No really, it's not inevitable, and it does not have to happen, and it really does not happen in my 5e games at all. I make decisions on the fly all the time, and we don't have a dispute erupt at all over it even if I happen to be wrong, because game flow without rules debate is more important for everyone at my table than being right about their view of the rules.
The game isn't the rules. And frankly, not everyone cares as much as you do about their expectations concerning the rules being realized.
That is a fine autobiographical fact about your table. I'm very glad for you that your players are mostly or wholly apathetic about the refereeing component of your game. But this is so deeply an outlier as to how anyone plays games (RPGs or otherwise) that I don't even know why you bring it up in a conversation about the greater gaming culture or the impact that refereeing subjective rules language has on a game.
I would have much rather that you addressed the meat of my post (which you abridged). The process for action declaration and resolution is pretty simple (and has an analogue to every aspect of life):
1) Players and GM engage in a conversation where the sensory input that the PCs ingest is conveyed.
2) At that point, the player can orient themselves properly (through their characters) with respect to the dimensional and dramatic components of the situation at hand.
3) Using those observations and orientation, they will then consider the possible actions they can declare.

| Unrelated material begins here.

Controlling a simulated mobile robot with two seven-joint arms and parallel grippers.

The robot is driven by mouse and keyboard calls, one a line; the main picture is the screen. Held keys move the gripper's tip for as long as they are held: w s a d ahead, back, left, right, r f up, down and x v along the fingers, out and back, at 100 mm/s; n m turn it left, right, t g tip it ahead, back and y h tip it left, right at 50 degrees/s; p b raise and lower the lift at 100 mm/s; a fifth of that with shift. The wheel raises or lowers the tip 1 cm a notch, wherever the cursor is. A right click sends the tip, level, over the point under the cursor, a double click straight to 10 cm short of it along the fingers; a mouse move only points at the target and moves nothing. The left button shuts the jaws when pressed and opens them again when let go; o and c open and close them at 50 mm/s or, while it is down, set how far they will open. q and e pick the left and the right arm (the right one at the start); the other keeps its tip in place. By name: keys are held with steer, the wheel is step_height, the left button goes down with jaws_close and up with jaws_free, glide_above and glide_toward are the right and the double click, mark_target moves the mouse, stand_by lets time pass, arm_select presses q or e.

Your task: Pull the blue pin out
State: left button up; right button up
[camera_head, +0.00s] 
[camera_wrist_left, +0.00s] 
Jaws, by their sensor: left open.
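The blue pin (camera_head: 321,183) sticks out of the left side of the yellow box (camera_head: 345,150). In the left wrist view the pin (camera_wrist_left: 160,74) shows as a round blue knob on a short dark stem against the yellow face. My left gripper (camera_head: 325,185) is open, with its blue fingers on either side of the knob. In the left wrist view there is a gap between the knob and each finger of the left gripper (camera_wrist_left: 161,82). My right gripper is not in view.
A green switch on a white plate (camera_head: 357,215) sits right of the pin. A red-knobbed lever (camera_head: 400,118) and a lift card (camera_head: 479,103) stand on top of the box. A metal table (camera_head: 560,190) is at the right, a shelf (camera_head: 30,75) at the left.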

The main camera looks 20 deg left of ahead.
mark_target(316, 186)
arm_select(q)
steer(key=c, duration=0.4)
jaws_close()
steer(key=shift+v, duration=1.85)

Doing this requires an understanding of the proxy by which the players and characters interface. This proxy, of course, is the collective of the PC build rules, the resolution mechanics, and their best understanding of how all these things intersect to spit out the probability of various outcomes. They then make a decision, declare an action, and resolve it.

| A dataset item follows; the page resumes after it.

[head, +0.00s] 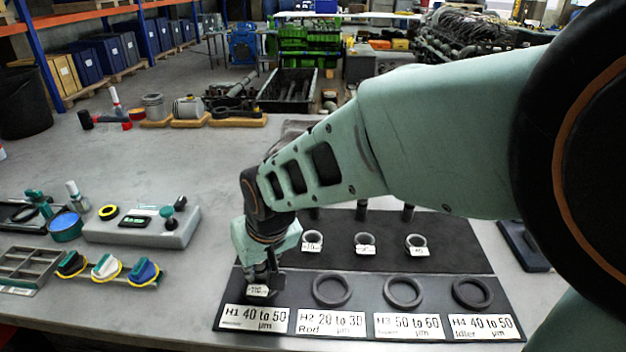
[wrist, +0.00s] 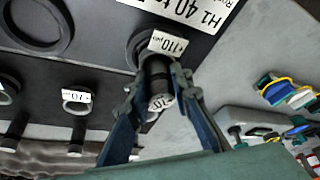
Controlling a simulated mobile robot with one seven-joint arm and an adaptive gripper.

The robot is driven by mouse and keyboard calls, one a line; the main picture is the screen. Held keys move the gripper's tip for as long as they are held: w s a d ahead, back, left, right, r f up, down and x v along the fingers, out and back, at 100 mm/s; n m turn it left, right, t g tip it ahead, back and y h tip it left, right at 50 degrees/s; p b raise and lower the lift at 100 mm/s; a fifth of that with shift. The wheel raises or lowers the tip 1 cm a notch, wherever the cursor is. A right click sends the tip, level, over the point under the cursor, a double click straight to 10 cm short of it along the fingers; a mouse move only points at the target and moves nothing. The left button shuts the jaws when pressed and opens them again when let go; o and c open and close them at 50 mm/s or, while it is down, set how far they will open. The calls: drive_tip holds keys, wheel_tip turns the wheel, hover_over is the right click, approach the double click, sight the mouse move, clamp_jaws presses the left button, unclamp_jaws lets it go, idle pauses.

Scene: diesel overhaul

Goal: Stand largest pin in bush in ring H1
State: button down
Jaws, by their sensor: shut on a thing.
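My gripper (wrist: 158,92) is shut on a dark cylindrical pin (wrist: 157,72) with a pale numbered end face. The pin is over ring H1 (wrist: 139,50), at a bush whose tag (wrist: 167,43) reads about 110 µm. I cannot tell whether the pin is inside the bush or just above it. In the head view my gripper (head: 264,277) is low behind the H1 label (head: 253,318) and hides most of ring H1. A white tag (head: 257,291) shows under the fingers.
Empty rings H2 (head: 331,290), H3 (head: 403,292) and H4 (head: 472,293) lie to the right. Three tagged bushes (head: 312,239) (head: 365,242) (head: 416,244) sit behind, with dark pins (head: 361,211) farther back. A gauge box (head: 145,225) stands left on the grey bench.

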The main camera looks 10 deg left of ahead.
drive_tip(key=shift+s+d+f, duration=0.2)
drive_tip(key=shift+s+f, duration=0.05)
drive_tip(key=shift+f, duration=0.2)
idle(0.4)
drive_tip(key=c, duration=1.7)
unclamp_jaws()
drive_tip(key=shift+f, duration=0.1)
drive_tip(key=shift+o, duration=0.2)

If any part of 1-3 is made fuzzy (be it by opacity of rules language, poor GM
layer communication, or a disconnect between GM/player inference/intuition/understanding on areas where rule subsystems intersect), a player will lose confidence in their ability to intuitively (and thus quickly - your pacing...of which I also share considerable concern) execute 1-3...eg declare an action and then resolve it and find out what happens. In essence, they're disoriented and making wobbly decisions where they can't reasonably infer the probability of outcomes within a margin-of-error they're comfortable with. Play slows down, at the very least, at the GM
C conversation stage where the player attempts to haggle more and more information out of the GM to reduce that disorientation and attendant, uncomfortable margin-of-error.
That isn't egoism. That isn't immaturity. That isn't being a me-first, poor sport. I've always had great sympathy with (good faith) players when this has happened because I know that either I've done a poorer job than I would have liked or the ruleset itself is problematic.
How about a (in my opinion) very relevant, real-life analogue to the impact (on play, on the culture of fans, on participants, and on referees themselves) of refereeing games in a landscape of (intentionally) subjective rules language that requires interpretation.
NFL
* The new "hit on a defenseless player" rules language and all of the areas of that rule that intersect (targets, location on field, posture of players moment to moment, target area). Fans hate how damaging the vagaries of these rules are onto the competitive legitimacy of a singular game and the cross-season impact. Defensive players utterly abhor them because they demand the physically impossible. Referees do not want this kind of impact on games to be in their subjective hands as the margin-of-error and impact on a misapplication is enormous. Oddsmakers and gamblers hate it. WR and TE are liking the rule less and less as target areas are becoming knees and thighs, leading more devastating knee and ankle injuries. The only people that like these rules are (1) NFL execs who are terrified of the continuing threat of class-action lawsuits for head injuries (and are doing everything they can - including destroying the competitive integrity of the game - to protect the brand) and (2) QBs (who find themselves in the unenviable position of hating them when their team is on defense and they're screwed by a terrible, game-altering call).
NBA
* The evolving incoherence and lack of uniform application (and the negative fallout on play - including the increasing propensity for flopping and making a mockery of play) of the block/charge call.
NHL
* The new goaltender interference rules versus the old, clear, unmistakable rules-language of "any player being in the crease at the time of the goal."
There are plenty more than that, but those are three areas where there is pretty much universal disdain for the impact of these subjective rules, and the poor/inconsistent refereeing that stems from them, on the integrity of play.